* _Given records_

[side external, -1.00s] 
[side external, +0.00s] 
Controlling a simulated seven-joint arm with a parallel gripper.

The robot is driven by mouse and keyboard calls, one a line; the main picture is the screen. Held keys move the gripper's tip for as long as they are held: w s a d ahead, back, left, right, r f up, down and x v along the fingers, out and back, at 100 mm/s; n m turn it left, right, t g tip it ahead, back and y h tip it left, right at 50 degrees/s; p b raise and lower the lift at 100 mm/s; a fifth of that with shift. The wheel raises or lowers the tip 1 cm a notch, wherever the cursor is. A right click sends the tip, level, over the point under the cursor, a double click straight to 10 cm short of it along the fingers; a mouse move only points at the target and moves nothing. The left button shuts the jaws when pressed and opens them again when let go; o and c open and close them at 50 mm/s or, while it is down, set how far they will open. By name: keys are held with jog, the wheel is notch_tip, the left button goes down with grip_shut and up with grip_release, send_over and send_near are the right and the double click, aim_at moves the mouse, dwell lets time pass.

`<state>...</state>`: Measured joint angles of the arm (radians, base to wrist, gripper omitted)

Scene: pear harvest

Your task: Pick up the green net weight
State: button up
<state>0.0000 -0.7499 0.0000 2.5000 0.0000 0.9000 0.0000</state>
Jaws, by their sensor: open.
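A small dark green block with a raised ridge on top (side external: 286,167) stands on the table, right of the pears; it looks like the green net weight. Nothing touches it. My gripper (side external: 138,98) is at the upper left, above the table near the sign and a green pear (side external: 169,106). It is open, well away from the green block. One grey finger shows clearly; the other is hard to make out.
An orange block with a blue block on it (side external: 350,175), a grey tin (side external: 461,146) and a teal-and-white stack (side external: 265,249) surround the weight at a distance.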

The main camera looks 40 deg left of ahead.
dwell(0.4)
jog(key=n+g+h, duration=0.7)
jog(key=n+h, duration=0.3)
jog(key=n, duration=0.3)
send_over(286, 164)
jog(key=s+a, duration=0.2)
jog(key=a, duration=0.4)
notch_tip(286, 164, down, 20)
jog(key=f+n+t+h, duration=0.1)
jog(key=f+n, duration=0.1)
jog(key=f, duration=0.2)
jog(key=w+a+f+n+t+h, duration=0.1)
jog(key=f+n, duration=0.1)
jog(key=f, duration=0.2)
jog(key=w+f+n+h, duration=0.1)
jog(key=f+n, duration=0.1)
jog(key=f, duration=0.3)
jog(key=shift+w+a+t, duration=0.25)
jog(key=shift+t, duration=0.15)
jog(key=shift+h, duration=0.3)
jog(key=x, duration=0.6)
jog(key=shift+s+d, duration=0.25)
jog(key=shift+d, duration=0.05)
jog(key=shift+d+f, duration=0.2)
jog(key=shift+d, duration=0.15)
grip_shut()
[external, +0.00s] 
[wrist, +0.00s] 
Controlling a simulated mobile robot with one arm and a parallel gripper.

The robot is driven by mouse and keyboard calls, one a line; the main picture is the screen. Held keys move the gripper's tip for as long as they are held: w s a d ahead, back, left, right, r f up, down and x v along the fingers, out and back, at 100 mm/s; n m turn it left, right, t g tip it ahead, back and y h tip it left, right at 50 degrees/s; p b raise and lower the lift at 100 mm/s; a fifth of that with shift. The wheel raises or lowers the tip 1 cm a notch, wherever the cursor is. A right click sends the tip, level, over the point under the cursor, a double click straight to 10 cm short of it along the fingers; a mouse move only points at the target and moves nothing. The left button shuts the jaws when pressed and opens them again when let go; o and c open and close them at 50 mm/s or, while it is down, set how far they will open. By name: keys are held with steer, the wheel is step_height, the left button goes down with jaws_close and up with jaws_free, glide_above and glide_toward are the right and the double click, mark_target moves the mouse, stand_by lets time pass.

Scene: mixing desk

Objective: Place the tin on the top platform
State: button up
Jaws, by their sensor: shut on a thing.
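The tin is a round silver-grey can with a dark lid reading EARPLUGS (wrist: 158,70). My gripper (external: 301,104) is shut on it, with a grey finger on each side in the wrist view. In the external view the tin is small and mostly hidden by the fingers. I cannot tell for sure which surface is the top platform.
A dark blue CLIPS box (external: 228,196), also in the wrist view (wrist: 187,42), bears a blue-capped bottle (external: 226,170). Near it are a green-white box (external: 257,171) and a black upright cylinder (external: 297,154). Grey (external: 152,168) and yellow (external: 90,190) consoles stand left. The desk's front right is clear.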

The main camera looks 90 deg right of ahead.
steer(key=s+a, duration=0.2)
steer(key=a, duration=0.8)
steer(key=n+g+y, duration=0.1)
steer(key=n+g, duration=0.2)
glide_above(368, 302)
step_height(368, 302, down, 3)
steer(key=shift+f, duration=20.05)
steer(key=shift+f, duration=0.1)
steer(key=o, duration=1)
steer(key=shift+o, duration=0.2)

* _To do_
Copy down every line of the material above that includes the string "Controlling".

* _Exercise result_
Controlling a simulated seven-joint arm with a parallel gripper.
Controlling a simulated mobile robot with one arm and a parallel gripper.

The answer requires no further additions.